The revamping of SPD helps explain how its budget swelled by more than $100 million over the last five years, a 36% increase, even as the number of police officers barely budged…
SPD’s increasingly large budgets reflect more than simply adding police resources, with rising costs for pensions, health care and insurance — along with funds shifted between departments — playing a role. Even with the addition of civilians, sworn officers still make up 77% of SPD’s personnel costs, according to a City Council presentation last week.
It’s true that if you pay the same number of officers more money, as spending goes up on pensions and health plans, you probably won’t get less crime. That doesn’t mean that cutting the number of officers dramatically, which is what the city council wants to do, won’t have a negative impact. Rushing ahead without a clear plan (as the author admits the council lacks) isn’t a good idea:
Does the City Council have a fully formed plan put together by highly paid consultants and city staff? No. But again, how has that approach worked so far to end racial injustice in policing? It hasn’t and it’s time to try something different, even if it means that those who are used to having a seat at the table have to make the table bigger and open it up to more people.
She’s almost literally saying that having a plan hasn’t worked so let’s try not having one and see how that goes. This argument reminds me of the one we have after school shootings, i.e. progressives say now is the time to do something but often don’t seem to have any plans that would actually change the outcome for the better.

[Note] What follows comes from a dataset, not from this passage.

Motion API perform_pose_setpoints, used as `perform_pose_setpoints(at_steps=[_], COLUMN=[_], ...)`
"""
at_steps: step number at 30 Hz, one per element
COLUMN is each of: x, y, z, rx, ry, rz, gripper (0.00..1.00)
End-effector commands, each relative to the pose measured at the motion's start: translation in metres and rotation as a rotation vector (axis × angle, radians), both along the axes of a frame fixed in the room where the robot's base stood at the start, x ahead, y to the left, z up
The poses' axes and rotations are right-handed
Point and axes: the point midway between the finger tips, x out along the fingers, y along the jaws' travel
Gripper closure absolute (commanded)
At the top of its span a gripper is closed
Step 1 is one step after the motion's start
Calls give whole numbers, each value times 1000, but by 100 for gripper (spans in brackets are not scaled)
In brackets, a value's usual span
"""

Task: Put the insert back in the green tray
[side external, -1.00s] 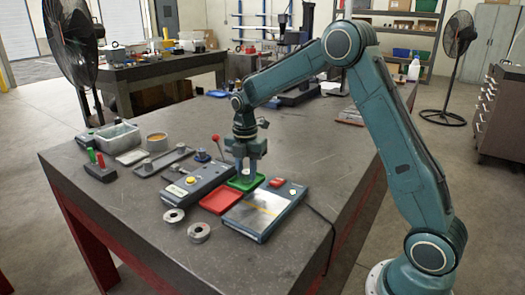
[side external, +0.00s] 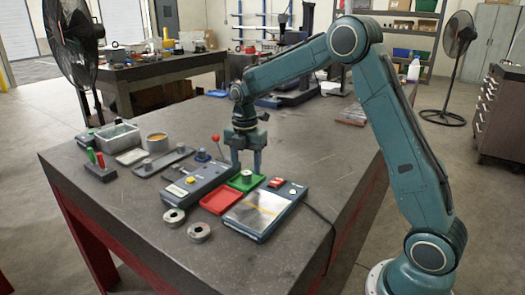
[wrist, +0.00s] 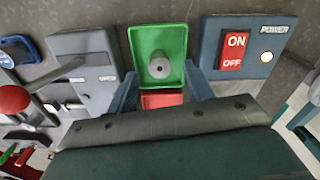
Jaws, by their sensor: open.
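The insert (wrist: 160,66) is a small grey round piece with a hole in its top. It sits upright inside the green tray (wrist: 135,42), towards its middle, and also shows in the side external view (side external: 246,174). The green tray (side external: 262,179) lies on the bench behind the red tray. My gripper (side external: 246,168) is above the green tray with its fingers spread apart. The insert is apart from both fingers.
A red tray (side external: 218,202) lies just in front. A grey control box (side external: 196,185) with a red-knobbed lever (side external: 215,138) nearby stands on the left, and a power box (side external: 262,212) on the right. Two metal rings (side external: 199,232) lie at the front.

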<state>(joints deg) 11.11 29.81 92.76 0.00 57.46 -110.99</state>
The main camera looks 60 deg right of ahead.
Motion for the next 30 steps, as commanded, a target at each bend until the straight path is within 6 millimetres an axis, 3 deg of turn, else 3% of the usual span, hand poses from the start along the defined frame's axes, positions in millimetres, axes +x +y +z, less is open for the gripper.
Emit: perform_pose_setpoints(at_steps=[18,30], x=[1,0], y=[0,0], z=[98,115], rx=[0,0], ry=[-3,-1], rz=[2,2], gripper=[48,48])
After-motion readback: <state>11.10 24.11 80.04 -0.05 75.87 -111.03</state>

Opening the discussion about policing to more people is fine and maybe even a good idea, but common sense suggests you should do that before you make dramatic changes to staffing levels and force the police chief out, not after you do those things. Now is not the time to take a leap of faith on policing and hope for the best. We’re already seeing a surge of violent crime in cities around the country. Moving forward without a plan could turn out to be very costly.